Convenience store giant 7-Eleven has entered into an agreement with Enon, Ohio-based Marathon Petroleum Corp. to acquire the Speedway convenience store chain for $21 billion in cash. 7-Eleven will acquire approximately 3,900 Speedway stores and gas stations located in 35 states.
7-Eleven currently operates more than 9,800 stores in the United States. The addition of the Speedway locations will bring that total to 14,000 units.
"This acquisition is the largest in our company's history and will allow us to continue to grow and diversify our presence in the U.S., particularly in the Midwest and East Coast," said Joe DePinto, president and CEO of Dallas-based 7-Eleven. "By adding these quality locations to our portfolio, 7-Eleven will have the opportunity to bring convenience to more customers than ever before."
The deal will accelerate 7-Eleven's growth trajectory and diversify its presence in the U.S. According to 7-Eleven, the two convenience chains have complementary geographic footprints with little overlap. Following the transaction, 7-Eleven will have a presence in 47 of the top 50 most populated metro areas in the U.S., positioning the company as a clear industry leader in a fragmented industry with favorable macroeconomic trends.
The transaction is subject to customary regulatory approvals and closing conditions and is expected to be completed in the first quarter of 2021.
Nomura Securities International Inc. and Credit Suisse are acting as 7-Eleven's financial advisors. Both Nomura and Credit Suisse provided 7-Eleven's Board of Directors with a fairness opinion.
Affiliates of Credit Suisse and Sumitomo Mitsui Banking Corporation (SMBC) provided committed financing for the acquisition. SMBC and SMBC Nikko also provided financial advisory services to 7-Eleven parent company, Tokyo-based Seven & i Holdings Co.
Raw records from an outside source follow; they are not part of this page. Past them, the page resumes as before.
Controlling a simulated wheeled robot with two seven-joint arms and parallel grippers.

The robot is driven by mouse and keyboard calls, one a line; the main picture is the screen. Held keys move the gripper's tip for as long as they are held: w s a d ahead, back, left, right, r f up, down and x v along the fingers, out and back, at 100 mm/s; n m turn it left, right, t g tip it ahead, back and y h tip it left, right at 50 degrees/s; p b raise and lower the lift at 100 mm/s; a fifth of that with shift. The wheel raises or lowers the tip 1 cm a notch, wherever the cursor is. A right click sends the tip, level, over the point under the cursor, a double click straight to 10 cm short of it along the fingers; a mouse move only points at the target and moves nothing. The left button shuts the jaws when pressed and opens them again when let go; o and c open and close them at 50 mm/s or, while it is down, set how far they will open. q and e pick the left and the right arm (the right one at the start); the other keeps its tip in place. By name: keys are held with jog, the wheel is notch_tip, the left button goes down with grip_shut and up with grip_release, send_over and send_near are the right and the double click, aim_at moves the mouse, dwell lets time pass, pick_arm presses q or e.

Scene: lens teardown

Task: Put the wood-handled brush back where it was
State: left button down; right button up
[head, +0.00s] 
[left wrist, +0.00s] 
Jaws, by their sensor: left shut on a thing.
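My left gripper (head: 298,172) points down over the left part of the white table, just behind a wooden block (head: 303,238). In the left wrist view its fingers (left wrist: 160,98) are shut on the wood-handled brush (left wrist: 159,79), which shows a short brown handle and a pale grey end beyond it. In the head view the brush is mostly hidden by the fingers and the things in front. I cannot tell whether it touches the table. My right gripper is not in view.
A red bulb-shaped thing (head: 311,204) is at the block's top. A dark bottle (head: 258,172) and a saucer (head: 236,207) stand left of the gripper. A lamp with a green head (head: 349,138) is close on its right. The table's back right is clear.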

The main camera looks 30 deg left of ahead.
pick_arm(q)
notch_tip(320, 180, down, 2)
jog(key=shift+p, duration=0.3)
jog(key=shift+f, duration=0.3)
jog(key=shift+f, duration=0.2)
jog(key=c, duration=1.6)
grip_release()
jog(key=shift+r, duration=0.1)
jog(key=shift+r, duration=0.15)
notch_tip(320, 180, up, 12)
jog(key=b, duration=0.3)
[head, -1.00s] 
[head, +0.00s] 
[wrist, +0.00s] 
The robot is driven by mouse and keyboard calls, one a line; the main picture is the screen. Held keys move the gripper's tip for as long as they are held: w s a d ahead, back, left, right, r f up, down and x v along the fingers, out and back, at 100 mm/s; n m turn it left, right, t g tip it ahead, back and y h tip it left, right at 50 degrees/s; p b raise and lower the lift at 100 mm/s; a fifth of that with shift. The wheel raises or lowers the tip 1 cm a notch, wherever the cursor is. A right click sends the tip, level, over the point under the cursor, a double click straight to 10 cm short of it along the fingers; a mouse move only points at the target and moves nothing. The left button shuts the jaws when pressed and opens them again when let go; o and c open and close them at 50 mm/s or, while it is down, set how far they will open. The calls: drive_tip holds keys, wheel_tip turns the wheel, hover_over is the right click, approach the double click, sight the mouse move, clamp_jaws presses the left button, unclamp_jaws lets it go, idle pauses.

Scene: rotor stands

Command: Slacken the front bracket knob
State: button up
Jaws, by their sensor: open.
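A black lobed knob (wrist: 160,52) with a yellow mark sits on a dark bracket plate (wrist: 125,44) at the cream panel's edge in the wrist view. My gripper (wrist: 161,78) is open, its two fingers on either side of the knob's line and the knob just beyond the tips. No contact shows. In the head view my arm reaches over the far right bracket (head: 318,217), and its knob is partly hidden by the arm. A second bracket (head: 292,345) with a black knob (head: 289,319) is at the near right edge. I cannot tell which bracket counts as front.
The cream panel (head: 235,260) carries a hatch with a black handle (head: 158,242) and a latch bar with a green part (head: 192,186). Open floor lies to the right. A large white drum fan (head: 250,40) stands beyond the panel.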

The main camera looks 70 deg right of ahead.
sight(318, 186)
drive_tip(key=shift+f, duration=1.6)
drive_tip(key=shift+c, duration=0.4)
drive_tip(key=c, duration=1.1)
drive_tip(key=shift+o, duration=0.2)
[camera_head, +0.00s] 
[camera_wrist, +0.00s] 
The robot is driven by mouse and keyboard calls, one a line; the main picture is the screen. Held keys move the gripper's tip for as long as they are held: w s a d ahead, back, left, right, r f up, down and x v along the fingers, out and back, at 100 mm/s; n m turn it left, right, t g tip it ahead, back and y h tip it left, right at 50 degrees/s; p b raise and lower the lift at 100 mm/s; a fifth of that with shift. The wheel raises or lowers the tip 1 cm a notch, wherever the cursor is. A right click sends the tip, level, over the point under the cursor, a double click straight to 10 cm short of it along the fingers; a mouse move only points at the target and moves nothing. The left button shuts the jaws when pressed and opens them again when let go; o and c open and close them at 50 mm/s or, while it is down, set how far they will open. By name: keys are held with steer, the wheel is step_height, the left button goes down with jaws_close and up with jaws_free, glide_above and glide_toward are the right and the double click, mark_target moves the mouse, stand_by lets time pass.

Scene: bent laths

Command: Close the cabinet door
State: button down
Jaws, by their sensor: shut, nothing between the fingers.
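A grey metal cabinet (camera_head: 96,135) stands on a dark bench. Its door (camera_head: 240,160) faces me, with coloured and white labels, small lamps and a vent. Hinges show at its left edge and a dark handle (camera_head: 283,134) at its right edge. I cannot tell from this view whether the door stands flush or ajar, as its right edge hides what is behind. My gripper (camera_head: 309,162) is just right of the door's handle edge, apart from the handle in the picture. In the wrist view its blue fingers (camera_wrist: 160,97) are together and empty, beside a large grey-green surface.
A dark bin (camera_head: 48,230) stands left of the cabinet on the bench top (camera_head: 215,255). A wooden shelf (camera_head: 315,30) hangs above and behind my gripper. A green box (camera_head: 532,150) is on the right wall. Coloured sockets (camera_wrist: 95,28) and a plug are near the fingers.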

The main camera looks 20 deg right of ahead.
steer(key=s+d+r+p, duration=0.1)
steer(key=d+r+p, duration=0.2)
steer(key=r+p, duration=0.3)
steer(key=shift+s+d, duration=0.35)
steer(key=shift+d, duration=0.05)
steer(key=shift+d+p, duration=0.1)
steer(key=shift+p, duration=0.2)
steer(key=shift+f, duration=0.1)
Ltd., in regards to the financing consideration.
Speedway, with annual pre-synergy run-rate EBITDA of approximately $1.5 billion prior to the acquisition, has significant opportunities for future growth. 7-Eleven said it expects to achieve $475 million to $575 million of run-rate synergies through the third year following closing, while maintaining financial flexibility and a strong balance sheet. Upon closing, 7–Eleven will be even better positioned to continue to pursue profitable growth opportunities, the retailer said.
"This transaction marks a milestone on the strategic priorities we outlined earlier this year," Michael J. Hennigan, president and CEO of Marathon Petroleum Corp., parent company of Speedway, said in a statement. "Our announcement crystalizes the significant value of the Speedway business, creates certainty around value realization and delivers on our commitment to unlock the value of our assets. At the same time, the establishment of a long-term strategic relationship with 7-Eleven creates opportunities to improve our commercial performance."
Upon closing, the companies said that 7-Eleven and Speedway “will share best practices to deliver products and promotions based upon customer demand and continue both companies' legacy of innovation. In addition, the combined company will be well-positioned to maximize efficiencies and optimize relationships with vendors and business partners.”
7-Eleven announced that it plans to form an integration steering committee with representatives from the leadership of both 7–Eleven and Speedway. “7-Eleven looks forward to welcoming the approximately 40,000 members of the Speedway team into the 7-Eleven family and integrating best practices of both companies,” the company said.
Convenience stores continue to take a share of the overall food retail industry, with both 7-Eleven and Speedway ranking high in Supermarket News’ annual Top 75 Retailers report. In 2020, 7-Eleven ranked 19th on the list with $17.76 billion in consumables sales, while Marathon Petroleum ranked 33rd with $6.31 billion in consumables sales from its Speedway, SuperAmerica, am/pm and Giant convenience stores.